こんな写真を見ると、この場所が町だったのがわかるでしょう。悲しい、辛い出来事があった場所、震災で何もかも変わってしまった場所ではありますが、こんこんと湧き出す泉が、たとえどんなことがあっても、ここは大槌なのだと語りかけてきます。

震災遺構として一部が保存されることになった旧・町役場の前にも湧水がが数か所。震災後に調査が行われ、1つひとつの湧き水に番号札が付けられています。

しかし、大槌町では土地のかさ上げ工事が急ピッチで進められているのです。豊かな湧水を土で埋め立ててしまって大丈夫なのだろうか。土地の安全という点でも、湧水が育んできた町のくらしの文化という面からも心配になります。

かさ上げ造成が行われて、元の地面より何メートル高い土地が新しく造られる町の中心部では、造成工事を始める前に湧水を止水する工事が行われたと聞きました。水を止めるにあたっては、神事もとり行われ、丁重に水が止められたのだとか。

大槌町では駅があったあたりから山側が、かさ上げ造成された後に新しい大槌の町になる計画が立てられています。それより海側は園地として、湧き水を生かした憩いの場所になる予定。造成が進む町の何カ所かに掲げられた計画図には、そんな未来の姿が描かれています。飲んでもおいしい湧水や、天然記念物のイトヨも共存できる新しい大槌の未来図です。

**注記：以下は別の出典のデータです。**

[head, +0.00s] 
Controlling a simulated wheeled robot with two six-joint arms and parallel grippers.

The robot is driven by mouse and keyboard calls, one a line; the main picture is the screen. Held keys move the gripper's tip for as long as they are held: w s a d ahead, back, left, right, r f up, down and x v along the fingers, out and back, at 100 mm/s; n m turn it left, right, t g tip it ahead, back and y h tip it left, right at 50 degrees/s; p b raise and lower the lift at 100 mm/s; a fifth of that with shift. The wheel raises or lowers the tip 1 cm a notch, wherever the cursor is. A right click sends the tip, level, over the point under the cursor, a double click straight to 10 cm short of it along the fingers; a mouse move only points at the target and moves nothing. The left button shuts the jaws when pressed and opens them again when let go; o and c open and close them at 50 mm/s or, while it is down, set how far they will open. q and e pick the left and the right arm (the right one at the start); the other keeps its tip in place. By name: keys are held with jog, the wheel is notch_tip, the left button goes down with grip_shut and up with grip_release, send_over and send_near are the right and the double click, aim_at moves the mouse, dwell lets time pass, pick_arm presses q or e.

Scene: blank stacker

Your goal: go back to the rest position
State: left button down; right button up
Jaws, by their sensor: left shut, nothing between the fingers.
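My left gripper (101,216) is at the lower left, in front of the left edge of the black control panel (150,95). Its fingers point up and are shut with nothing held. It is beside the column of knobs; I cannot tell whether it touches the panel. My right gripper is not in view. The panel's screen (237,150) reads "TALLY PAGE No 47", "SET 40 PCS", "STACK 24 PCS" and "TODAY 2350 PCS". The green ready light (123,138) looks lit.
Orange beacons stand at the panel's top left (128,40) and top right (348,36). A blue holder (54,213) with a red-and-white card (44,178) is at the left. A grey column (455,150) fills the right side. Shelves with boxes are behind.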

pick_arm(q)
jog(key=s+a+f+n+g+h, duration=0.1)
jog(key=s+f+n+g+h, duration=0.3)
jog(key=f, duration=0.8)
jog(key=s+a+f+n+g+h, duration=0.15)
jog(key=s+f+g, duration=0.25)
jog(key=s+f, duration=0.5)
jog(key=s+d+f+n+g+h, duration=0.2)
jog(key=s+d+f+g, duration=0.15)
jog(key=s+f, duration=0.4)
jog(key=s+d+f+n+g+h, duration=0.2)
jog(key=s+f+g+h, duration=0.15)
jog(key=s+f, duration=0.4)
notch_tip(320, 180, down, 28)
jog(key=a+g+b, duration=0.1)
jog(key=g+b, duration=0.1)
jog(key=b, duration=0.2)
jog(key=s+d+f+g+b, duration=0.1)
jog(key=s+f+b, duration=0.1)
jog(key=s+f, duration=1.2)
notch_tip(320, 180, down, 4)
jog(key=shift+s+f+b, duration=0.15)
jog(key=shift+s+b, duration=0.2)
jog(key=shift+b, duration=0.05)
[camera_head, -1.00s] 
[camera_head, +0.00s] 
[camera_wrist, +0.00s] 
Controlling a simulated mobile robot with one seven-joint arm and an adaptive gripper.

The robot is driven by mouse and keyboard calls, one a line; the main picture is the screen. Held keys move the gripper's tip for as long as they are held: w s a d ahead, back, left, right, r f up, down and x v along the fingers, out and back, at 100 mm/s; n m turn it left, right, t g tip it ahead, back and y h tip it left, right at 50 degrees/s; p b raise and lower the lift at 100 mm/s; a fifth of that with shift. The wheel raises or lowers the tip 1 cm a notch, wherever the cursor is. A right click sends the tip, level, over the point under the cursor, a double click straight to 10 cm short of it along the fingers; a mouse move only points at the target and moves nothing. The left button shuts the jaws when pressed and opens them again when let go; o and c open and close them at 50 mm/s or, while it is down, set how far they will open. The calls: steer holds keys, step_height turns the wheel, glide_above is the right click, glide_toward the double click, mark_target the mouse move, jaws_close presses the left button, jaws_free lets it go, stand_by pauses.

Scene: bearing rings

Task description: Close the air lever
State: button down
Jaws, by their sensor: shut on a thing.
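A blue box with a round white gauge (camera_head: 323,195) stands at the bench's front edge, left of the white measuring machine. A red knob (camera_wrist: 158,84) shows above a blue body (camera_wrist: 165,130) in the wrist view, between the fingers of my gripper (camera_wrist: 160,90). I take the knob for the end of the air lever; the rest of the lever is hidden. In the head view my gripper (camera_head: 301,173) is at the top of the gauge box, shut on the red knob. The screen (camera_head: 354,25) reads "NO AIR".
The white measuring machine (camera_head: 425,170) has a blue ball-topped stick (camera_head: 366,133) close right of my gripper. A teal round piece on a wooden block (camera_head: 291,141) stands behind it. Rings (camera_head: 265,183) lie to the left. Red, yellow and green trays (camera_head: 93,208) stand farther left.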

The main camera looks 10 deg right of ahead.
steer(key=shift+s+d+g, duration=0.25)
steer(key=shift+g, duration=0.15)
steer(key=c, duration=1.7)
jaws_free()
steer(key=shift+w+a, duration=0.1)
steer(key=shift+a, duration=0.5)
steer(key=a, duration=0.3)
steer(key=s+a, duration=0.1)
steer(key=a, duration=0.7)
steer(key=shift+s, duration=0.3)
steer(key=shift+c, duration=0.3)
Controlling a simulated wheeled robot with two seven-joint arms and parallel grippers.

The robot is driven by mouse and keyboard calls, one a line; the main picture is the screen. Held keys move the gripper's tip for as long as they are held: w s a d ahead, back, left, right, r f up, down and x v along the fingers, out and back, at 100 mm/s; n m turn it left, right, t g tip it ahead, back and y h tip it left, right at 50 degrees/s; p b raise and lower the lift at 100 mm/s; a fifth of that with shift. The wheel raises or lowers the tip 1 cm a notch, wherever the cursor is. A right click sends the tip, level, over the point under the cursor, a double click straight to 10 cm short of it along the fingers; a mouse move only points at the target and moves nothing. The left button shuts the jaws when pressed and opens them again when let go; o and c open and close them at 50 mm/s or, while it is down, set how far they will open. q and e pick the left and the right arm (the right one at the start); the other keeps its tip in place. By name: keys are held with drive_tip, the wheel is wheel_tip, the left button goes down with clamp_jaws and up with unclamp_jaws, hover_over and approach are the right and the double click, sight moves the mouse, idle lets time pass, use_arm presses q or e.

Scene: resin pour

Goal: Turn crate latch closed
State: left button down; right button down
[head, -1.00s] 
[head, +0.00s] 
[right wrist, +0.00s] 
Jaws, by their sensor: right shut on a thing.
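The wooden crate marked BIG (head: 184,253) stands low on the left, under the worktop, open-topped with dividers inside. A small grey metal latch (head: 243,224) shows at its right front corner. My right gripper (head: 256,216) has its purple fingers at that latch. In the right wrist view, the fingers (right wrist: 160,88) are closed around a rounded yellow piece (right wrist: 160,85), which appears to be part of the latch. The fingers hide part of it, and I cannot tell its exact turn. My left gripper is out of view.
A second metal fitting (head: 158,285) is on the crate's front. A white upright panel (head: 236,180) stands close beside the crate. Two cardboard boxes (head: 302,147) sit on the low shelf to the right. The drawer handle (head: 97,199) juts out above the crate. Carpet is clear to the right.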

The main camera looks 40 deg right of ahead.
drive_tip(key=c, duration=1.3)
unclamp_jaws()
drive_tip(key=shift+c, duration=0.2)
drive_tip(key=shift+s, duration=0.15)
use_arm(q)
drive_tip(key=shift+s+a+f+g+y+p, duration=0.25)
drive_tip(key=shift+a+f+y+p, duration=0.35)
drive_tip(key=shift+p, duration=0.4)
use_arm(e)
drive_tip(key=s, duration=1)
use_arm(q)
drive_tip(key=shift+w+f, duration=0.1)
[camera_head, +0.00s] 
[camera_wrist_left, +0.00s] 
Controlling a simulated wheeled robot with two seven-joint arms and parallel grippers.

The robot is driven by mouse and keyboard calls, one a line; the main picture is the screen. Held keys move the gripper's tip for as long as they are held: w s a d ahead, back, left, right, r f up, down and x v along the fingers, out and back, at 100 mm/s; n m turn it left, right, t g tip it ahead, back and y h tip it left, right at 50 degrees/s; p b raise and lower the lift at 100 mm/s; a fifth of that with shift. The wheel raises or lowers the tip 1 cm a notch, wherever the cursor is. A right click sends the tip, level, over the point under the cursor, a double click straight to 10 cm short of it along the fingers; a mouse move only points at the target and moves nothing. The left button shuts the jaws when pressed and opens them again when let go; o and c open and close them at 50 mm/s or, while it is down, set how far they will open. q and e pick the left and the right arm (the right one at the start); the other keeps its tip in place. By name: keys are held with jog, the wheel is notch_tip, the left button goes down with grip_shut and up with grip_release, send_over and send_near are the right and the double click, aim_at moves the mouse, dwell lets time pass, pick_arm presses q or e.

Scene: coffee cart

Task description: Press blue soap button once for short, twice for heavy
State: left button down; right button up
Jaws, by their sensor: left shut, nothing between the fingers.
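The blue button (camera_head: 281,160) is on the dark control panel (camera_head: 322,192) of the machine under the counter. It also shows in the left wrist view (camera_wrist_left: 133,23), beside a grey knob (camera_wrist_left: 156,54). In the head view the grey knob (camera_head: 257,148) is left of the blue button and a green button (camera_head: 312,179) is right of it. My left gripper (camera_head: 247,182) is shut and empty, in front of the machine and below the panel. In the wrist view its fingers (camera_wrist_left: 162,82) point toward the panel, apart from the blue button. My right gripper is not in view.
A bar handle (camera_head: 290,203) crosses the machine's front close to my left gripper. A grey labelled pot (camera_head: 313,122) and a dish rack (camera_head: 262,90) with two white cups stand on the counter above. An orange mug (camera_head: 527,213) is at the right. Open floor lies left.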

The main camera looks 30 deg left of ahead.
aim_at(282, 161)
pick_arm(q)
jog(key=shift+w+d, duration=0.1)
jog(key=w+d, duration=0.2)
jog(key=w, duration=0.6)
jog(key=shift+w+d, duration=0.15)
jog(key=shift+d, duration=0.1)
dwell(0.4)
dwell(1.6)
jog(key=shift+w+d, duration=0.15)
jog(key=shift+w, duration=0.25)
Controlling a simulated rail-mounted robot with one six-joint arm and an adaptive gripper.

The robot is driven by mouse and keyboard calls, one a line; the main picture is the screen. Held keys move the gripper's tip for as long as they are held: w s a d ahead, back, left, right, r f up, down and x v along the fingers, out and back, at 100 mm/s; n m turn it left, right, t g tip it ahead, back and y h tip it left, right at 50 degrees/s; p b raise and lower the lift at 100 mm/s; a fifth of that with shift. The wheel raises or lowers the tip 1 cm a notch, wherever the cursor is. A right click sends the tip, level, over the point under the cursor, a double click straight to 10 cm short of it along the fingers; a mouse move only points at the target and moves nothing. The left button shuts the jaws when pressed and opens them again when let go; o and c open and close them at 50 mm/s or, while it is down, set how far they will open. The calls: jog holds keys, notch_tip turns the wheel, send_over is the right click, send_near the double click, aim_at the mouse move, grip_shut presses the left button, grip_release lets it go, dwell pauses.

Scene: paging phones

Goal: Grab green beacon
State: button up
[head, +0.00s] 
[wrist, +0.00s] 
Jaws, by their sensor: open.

しかし、それから9ヶ月ほどたった後、同じ場所に行ってみると、不思議な事に湧水の噴き出しが目に見えて減っていたのです。将来は公園になる場所なので、たぶん止水はしていないはずなのに、かつての自噴泉からの水はほとんどなくなり、それとは別の場所から水が湧いているところもありました。

山側で進められているかさ上げ造成の影響も、もしかしたらあるのかもしれません。何か大きな問題がなければいいのですが。

大槌の町はいま、その姿をどんどん変えています。昨日と同じ今日はないといった感じで、将来に向けての変化が続いているのです。変わっていく大槌に、機会があれば何度でも訪ねてみたいと思います。

湧水とともにあった大槌が、ふたたび賑わいをとりもどすその姿を、そんなに遠くない将来に目にしたいものと願っています。